Defensive pressure ignites Marquette offense

Marquette scored 95 points and shot over 56 percent from the field on Saturday, but it was an impressive span of defensive play that jumpstarted the offense and set the tone in its 17-point win over Cincinnati.

It was another uninspiring start for the Golden Eagles’ defense, which allowed Cincinnati 12 points in the paint and three 3-pointers through 10 minutes, giving the Bearcats an early 29-24 lead.

It was then that Buzz Williams applied a full court trap, pressure Marquette has shown often lately, that confused the usually sure-handed Cincinnati back court and shifted the momentum in Marquette’s favor.

Steals from Jae Crowder (twice), Darius Johnson-Odom and Jamil Wilson on five straight possessions all led to points and were part of a 10-0 Marquette run, giving the Golden Eagles a lead they would not surrender the rest of the afternoon.

Marquette would go on to score 25 points on 14 Cincinnati turnovers and 31 fast break points, but maybe more important than the quick scoring output was the tone it set for the rest of the game.

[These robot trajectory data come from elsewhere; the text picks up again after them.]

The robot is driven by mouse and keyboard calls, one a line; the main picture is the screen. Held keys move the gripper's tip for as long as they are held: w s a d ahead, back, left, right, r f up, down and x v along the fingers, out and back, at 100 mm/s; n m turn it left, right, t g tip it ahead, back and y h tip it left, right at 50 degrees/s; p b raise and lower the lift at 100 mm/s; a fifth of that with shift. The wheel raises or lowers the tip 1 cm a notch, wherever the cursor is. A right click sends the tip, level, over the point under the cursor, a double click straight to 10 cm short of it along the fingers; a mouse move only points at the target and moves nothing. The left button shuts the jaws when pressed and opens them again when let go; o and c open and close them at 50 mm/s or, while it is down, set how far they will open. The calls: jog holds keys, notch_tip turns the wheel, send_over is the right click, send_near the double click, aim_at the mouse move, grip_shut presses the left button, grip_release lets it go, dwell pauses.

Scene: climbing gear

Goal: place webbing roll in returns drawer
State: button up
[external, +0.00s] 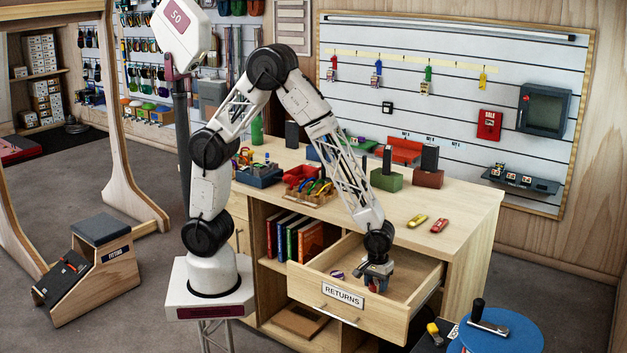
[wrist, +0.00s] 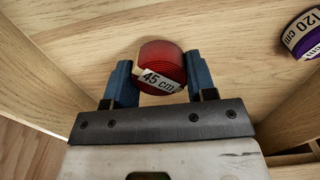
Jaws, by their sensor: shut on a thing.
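The webbing roll (wrist: 163,66) is red with a white label reading "45 cm". In the wrist view it sits between the two blue fingers of my gripper (wrist: 160,82), which is shut on it. In the external view my gripper (external: 376,284) points down inside the open returns drawer (external: 405,318), near its front panel, and mostly hides the roll. The drawer is pulled out and its front carries a "RETURNS" label. I cannot tell whether the roll touches the drawer floor.
A purple roll (wrist: 302,36) labelled "120 cm" lies in the drawer, left of my gripper in the external view. The drawer walls stand close around my gripper. The bench top (external: 465,204) above holds bins, blocks and two small items. A blue round table (external: 510,330) stands at the front right.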

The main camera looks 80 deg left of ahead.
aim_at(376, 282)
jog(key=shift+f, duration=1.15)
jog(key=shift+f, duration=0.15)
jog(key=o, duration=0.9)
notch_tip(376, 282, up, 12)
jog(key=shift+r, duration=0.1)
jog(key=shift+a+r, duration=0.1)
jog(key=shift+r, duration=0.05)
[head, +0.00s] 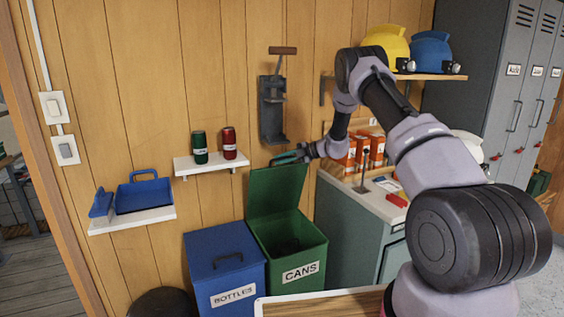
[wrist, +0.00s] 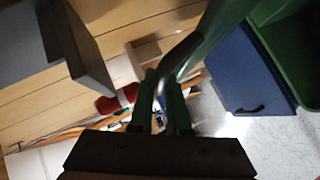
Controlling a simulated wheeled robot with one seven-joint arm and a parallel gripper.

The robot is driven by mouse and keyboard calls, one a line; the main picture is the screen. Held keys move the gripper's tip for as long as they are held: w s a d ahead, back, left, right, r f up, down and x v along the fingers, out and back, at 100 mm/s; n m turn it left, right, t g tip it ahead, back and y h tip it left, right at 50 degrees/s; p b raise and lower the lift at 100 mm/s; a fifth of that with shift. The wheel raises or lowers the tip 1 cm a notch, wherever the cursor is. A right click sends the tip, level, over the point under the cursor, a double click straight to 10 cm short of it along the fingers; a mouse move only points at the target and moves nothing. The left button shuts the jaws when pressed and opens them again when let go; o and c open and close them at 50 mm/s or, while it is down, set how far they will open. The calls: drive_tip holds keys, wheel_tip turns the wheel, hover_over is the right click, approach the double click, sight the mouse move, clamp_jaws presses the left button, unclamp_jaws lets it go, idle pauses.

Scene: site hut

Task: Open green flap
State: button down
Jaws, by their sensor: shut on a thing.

Marquette coach Buzz Williams said Marquette’s pressure initially was to keep the Cincinnati offense extended and out of the paint.

“As much as it shook them, it kind of revitalized us,” coach Buzz Williams said. “And within that stuff we’re doing, we’re not trying to create turnovers in the back court as much as we are trying to keep their team as high and wide on the court as possible.”

Darius Johnson-Odom, who had two of Marquette’s 11 steals, said keeping the Bearcats’ offense from setting up was a focus for the Golden Eagles.

The Marquette defense had 11 steals, 25 points off turnovers and 31 fast break points in Saturday's 95-78 trashing of Cincinnati. (AP Photo/Jim Prisching)

“We pride ourselves on defense, trying to keep teams out of the paint is not an easy task,” Johnson-Odom said. “(Cincinnati) has great guards so it’s hard for teams to keep them out of the paint. But when you force turnovers, that definitely is an advantage for us.”

But while the original plan was to pressure Cincinnati to throw off its half court sets, Marquette’s speed and tenacious defense surprised the Bearcats, leading to the turnovers.

Cincinnati coach Mick Cronin was confused as to how his team would not expect Marquette’s pressure, and was disappointed by his team’s response to it.

“When they stopped giving us layups, they turned up the heat and we didn’t take care of the basketball,” Cronin said. “They do that to everyone.”

Part of what has allowed Marquette to play its frantic full court trap in situations has been the injury to sophomore forward Davante Gardner.

Marquette certainly misses Gardner’s interior presence and extra body in the rotation, but the Golden Eagles are playing at a faster pace without him and have scored 89 and 95 points the past two games.

“I think when we press full court that’s our greatest aspect,” sophomore Jamail Jones said. “When we trap and get out in transition we are one of, if not, the fastest teams in the country.”

Saturday afternoon it was Marquette’s stingy defense that allowed the offense to play at such a quick pace. The full court press ignited the offense, something Williams said is necessary for the Golden Eagles.

“Our defense does create offense when we’re flowing pretty good,” Williams said. “We can’t win any other way than our defense helping our offense. If we’re offensive-sensitive, we’re going to lose. Within how we play, it’s predicated on both sides of the ball.”